**GOAL OF THE EXERCISE:**
Only one span of the listing below is wanted: the lines from the one with "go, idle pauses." through the one with "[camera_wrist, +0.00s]", reproduced exactly, both ends kept.

**SUPPLIED INFORMATION:**
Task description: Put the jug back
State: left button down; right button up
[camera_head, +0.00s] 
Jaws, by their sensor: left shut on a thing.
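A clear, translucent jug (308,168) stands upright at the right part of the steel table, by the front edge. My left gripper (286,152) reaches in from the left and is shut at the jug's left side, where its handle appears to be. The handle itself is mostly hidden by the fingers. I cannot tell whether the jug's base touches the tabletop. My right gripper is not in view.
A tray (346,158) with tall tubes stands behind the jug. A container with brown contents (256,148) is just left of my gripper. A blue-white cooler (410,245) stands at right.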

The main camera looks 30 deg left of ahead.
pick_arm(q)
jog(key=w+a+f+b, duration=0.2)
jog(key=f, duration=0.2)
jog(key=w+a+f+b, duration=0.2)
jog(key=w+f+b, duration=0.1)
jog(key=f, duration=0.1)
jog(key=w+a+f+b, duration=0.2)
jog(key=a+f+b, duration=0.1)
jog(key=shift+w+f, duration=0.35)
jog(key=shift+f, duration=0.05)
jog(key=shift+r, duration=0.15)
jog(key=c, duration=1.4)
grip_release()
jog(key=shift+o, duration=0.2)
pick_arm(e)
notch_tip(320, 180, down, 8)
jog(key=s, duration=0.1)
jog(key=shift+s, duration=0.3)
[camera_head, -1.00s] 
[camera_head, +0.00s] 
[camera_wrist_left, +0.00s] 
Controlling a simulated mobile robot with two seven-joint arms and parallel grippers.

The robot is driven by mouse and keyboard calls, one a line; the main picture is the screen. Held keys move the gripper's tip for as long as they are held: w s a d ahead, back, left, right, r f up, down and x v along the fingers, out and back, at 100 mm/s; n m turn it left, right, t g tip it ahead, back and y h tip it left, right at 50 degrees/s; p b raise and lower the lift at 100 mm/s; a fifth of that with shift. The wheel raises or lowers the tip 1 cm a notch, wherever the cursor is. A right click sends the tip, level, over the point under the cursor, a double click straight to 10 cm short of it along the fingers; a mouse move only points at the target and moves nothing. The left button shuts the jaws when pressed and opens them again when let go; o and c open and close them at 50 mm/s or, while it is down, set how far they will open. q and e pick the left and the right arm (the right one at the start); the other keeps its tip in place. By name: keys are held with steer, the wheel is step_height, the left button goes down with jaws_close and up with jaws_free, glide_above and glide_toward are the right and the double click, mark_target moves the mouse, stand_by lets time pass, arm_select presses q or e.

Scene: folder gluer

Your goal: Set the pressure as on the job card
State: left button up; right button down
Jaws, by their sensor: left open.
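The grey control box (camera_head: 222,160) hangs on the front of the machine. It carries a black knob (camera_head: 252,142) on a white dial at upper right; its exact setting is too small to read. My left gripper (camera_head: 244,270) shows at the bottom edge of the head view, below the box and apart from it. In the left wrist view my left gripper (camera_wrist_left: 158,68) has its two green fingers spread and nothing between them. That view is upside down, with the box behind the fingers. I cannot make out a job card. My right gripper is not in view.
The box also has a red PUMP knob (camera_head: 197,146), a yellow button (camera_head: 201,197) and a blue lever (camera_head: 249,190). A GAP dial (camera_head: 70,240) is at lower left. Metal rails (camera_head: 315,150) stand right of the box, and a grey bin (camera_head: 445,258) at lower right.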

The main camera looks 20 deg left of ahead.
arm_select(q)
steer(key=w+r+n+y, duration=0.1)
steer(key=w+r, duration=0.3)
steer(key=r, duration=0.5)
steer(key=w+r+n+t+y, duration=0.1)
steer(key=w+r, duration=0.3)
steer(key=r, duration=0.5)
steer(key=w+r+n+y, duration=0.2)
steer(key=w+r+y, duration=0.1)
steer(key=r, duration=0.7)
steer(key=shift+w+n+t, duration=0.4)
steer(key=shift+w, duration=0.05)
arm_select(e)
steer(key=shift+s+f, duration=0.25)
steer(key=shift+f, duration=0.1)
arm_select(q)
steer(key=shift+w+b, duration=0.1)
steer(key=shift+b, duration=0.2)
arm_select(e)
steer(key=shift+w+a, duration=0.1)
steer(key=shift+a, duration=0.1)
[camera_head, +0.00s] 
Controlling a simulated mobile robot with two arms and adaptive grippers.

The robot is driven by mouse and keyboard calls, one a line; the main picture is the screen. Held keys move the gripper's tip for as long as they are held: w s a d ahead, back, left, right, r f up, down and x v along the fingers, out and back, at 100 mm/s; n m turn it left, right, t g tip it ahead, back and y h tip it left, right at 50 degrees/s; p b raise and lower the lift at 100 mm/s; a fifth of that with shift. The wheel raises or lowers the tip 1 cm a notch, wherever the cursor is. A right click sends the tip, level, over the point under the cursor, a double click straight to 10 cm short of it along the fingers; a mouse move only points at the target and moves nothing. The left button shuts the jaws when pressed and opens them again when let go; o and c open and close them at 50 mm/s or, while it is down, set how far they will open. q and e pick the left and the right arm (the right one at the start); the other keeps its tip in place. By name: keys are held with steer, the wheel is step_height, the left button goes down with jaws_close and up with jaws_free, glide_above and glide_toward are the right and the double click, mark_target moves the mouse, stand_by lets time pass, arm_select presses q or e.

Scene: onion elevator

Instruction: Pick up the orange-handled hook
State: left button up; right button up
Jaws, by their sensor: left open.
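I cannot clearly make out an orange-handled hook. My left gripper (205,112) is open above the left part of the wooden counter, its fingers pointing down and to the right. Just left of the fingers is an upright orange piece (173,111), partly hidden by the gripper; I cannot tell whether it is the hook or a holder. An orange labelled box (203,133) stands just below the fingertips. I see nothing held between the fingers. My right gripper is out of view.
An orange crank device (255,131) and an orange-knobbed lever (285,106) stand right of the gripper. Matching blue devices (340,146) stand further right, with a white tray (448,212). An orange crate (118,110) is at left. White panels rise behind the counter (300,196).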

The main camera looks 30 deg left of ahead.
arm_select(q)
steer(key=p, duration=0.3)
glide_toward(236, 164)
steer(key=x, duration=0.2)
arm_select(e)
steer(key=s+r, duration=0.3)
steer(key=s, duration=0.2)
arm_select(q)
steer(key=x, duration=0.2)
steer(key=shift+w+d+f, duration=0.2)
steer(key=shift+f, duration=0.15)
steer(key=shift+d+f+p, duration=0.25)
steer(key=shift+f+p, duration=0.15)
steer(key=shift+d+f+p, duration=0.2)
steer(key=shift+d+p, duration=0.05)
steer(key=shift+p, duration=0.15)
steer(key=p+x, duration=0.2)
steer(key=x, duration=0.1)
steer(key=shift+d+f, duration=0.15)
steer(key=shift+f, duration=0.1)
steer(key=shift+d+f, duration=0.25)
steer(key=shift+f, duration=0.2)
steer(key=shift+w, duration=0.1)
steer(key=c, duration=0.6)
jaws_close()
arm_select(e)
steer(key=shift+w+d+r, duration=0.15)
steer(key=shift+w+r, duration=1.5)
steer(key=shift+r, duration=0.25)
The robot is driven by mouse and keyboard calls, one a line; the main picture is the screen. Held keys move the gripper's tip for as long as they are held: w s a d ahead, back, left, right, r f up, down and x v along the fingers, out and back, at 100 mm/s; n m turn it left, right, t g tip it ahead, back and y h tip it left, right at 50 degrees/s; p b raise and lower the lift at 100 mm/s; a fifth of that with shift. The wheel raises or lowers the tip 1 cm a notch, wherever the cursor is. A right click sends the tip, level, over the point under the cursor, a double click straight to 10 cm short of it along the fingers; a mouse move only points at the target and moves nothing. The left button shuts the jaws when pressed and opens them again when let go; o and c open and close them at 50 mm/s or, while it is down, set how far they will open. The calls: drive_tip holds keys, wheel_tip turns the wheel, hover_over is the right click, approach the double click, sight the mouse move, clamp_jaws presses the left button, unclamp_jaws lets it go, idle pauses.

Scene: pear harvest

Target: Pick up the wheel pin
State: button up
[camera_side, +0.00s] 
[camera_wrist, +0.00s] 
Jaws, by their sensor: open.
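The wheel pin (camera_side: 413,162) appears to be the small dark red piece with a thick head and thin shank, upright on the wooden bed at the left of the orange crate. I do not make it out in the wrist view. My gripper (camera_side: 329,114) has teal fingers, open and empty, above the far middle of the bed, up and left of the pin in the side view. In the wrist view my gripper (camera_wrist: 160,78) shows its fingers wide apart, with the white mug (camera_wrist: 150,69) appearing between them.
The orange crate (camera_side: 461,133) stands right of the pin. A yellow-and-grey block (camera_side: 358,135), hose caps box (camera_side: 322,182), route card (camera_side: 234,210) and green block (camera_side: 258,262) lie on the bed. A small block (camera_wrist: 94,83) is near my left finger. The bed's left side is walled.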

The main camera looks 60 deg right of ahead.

**RESULT BELOW:**
The robot is driven by mouse and keyboard calls, one a line; the main picture is the screen. Held keys move the gripper's tip for as long as they are held: w s a d ahead, back, left, right, r f up, down and x v along the fingers, out and back, at 100 mm/s; n m turn it left, right, t g tip it ahead, back and y h tip it left, right at 50 degrees/s; p b raise and lower the lift at 100 mm/s; a fifth of that with shift. The wheel raises or lowers the tip 1 cm a notch, wherever the cursor is. A right click sends the tip, level, over the point under the cursor, a double click straight to 10 cm short of it along the fingers; a mouse move only points at the target and moves nothing. The left button shuts the jaws when pressed and opens them again when let go; o and c open and close them at 50 mm/s or, while it is down, set how far they will open. The calls: drive_tip holds keys, wheel_tip turns the wheel, hover_over is the right click, approach the double click, sight the mouse move, clamp_jaws presses the left button, unclamp_jaws lets it go, idle pauses.

Scene: pear harvest

Target: Pick up the wheel pin
State: button up
[camera_side, +0.00s] 
[camera_wrist, +0.00s] 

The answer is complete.